This past weekend, Israel’s Interior Minister Arye Dery requested another nine-month extension on the country’s biometric database pilot.

The pilot was due to wrap up at the end of this month, after already being extended for nine months last June.

Just last week, a legal adviser to the Israeli Biometric Database Management Authority acknowledged that the potential for database breaches of the country’s experimental biometric identity database couldn’t be ruled out, but that it was not a pressing concern.

Naama Ben-Zvi, the attorney in charge of biometric applications for the Prime Minister’s Office, told the Knesset Constitution, Law and Justice committee, which is responsible for oversight of the database: “It’s a question of a risk management, what you want to achieve versus what you’re risking. Nobody will sign a security certificate that the database will never leak.”

The Movement for Digital Rights (MDR) said that the admission validated the group’s claim that the biometric database project could result in an invasion of citizens’ privacy.

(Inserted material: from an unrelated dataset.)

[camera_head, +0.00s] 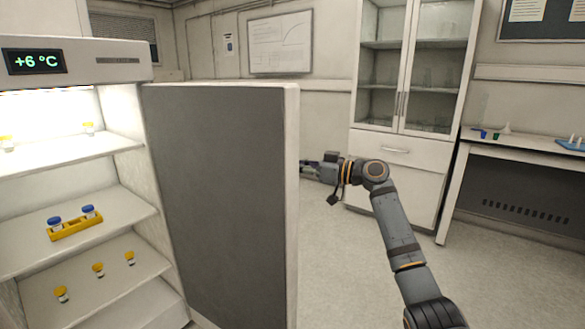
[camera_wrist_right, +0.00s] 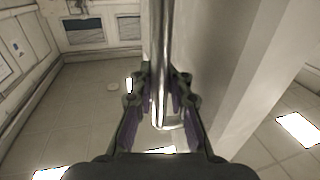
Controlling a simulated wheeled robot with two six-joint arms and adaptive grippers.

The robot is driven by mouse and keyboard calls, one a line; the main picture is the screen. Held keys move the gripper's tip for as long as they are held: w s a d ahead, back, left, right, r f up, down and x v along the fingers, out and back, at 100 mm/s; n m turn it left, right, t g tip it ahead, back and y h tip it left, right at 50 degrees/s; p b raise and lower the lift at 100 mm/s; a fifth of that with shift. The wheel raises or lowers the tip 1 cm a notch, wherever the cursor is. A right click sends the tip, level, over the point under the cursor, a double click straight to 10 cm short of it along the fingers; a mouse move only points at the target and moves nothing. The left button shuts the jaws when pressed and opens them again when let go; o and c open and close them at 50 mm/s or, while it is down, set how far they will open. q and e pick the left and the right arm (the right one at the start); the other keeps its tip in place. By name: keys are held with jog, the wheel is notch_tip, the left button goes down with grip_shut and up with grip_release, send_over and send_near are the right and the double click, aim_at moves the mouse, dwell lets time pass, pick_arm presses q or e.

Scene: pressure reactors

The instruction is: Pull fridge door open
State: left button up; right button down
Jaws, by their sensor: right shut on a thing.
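The fridge (camera_head: 70,58) stands at the left of the head view with its lit shelves exposed. Its door (camera_head: 222,190) stands wide open, with its dark inner panel toward me. My right gripper (camera_head: 308,166) reaches the door's far side from the right, its fingertips partly hidden by the door edge. In the right wrist view, my right gripper (camera_wrist_right: 161,100) is shut on the vertical metal door handle (camera_wrist_right: 161,50), with a finger on each side. The pale door (camera_wrist_right: 235,70) shows right of the handle. My left gripper is not in view.
Inside the fridge, a yellow rack (camera_head: 75,229) holds blue-capped vials, and several yellow-capped vials stand on the shelves. A glass-front cabinet (camera_head: 410,90) stands behind my right arm. A bench (camera_head: 530,150) is at the right. Open floor (camera_head: 350,270) lies right of the door.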

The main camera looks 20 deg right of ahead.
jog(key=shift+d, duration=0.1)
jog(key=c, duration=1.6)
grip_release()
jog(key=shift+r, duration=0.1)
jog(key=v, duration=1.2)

According to a report in The Jerusalem Post, the MDR’s lawyer stated, “At this meeting they put the truth on the table for the first time” as the authority “said on the record that the working assumption was that the entire biometric database would be hacked… and now we are not the only ones who are saying this… so why do we need this? Why take the risk?” Asked about the admission of how easily the database could be hacked, Knesset Constitution, Law and Justice Committee chairman Nissan Slomiansky’s spokesman said he did not remember the authority saying that, but, surprisingly, if they did say that, the chairman still “had no position” on whether this should impact moving forward.

A committee spokesman said that the admission that “nobody will sign a security certificate that the database will never leak” was correct, but suggested that the MDR had taken the statement a further than what was said.

In 2009, the Knesset first authorized the pilot to trial biometric identity cards – which are linked to a database containing biometric data such as fingerprints and facial images — in an effort to prevent people from using fake identity cards.

In August 2011, the Biometric Database Authority was established to manage the database, which was followed by the launch of the pilot on June 30, 2013. The first year saw 430,000 people voluntarily register.

Because it was a pilot program and due to serious concerns that abuse of the more personal information used in the cards could lead to grave privacy violations, all registration for the program has been voluntary until now, and its continuation has been an open question.

Earlier this month, the head of the Biometric Database Management Authority, Jon Kamni, said that 935,000 Israelis had joined the national database and that 1.5 million digital identity cards and passports had been issued.